200.000 mucche, pecore e altri animali da allevamento ammassati e imballati insieme in condizioni afose, morirono di fame sulle navi mentre il loro cibo finiva. Sono morti pochi mesi fa dopo aver aspettato la riapertura del Canale di Suez. La maggior parte di loro proveniva dall'Europa. [1]
Tutto questo è dovuto al commercio di esportazione di animali vivi. Animali a cui vengono inflitte sofferenze inimmaginabili, stipati in navi spedite in tutto il mondo, generalmente a scopo di macellazione e produzione di pelle all’arrivo. [2]

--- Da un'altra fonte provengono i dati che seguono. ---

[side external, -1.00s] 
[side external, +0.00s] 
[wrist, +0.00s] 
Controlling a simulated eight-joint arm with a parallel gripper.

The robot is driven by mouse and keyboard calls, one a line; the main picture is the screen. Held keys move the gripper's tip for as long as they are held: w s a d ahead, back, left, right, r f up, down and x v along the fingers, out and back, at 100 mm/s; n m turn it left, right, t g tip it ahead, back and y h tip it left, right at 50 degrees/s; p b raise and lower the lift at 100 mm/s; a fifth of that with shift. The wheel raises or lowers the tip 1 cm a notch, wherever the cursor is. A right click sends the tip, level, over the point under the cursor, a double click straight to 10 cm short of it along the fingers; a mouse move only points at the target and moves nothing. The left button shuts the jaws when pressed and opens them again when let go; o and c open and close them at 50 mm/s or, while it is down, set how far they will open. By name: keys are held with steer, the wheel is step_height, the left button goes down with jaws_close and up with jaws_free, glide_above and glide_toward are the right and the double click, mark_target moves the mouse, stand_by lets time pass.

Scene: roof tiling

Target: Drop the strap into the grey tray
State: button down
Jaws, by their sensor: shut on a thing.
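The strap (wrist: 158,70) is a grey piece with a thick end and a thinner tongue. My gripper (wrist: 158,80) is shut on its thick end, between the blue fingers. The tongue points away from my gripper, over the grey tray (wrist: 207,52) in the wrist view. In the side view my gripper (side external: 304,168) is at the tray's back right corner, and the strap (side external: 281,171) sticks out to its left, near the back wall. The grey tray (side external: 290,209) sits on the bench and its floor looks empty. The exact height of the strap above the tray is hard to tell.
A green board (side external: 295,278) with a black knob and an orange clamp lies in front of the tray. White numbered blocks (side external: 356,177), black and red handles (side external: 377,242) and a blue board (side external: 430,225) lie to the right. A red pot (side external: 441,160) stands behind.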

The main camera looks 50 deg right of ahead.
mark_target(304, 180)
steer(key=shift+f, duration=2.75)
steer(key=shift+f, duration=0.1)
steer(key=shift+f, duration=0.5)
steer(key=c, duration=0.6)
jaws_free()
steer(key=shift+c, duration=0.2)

La Nuova Zelanda ha già vietato le esportazioni di animali vivi e il Regno Unito ha in programma la stessa misura. Di fronte alle pressioni per ottenere un divieto globale, l’UE valuta le regole attualmente in vigore sull’esportazione di animali vivi, che potrebbero portare a un divieto a tutti gli effetti. [3]
Ciò che è avvenuto nel Canale di Suez non è un esempio isolato di tragedie simili. A dicembre del 2020, quasi 3.000 vitelli hanno lasciato un porto spagnolo ma si sono visti rifiutare l’ingresso in diversi paesi. Per tre mesi sono stati lasciati arenati in mare in condizioni disastrose, per poi essere riportati in Spagna per la macellazione. [4] Nel novembre 2019, quasi 15.000 pecore sono affogate sotto il ponte di una nave in seguito al capovolgimento dell’imbarcazione dopo la partenza dalla Romania. [5]
Ma anche quando non si verificano incidenti simili, questi viaggi restano drammatici. Gli animali esportati subiscono un forte stress, possono soffrire di disidratazione, spossatezza, fame e morte, anche senza ritardi o capovolgimenti imprevisti. Quelli che sopravvivono a questi viaggio dell’orrore, spesso poi vanno incontro alla macellazione.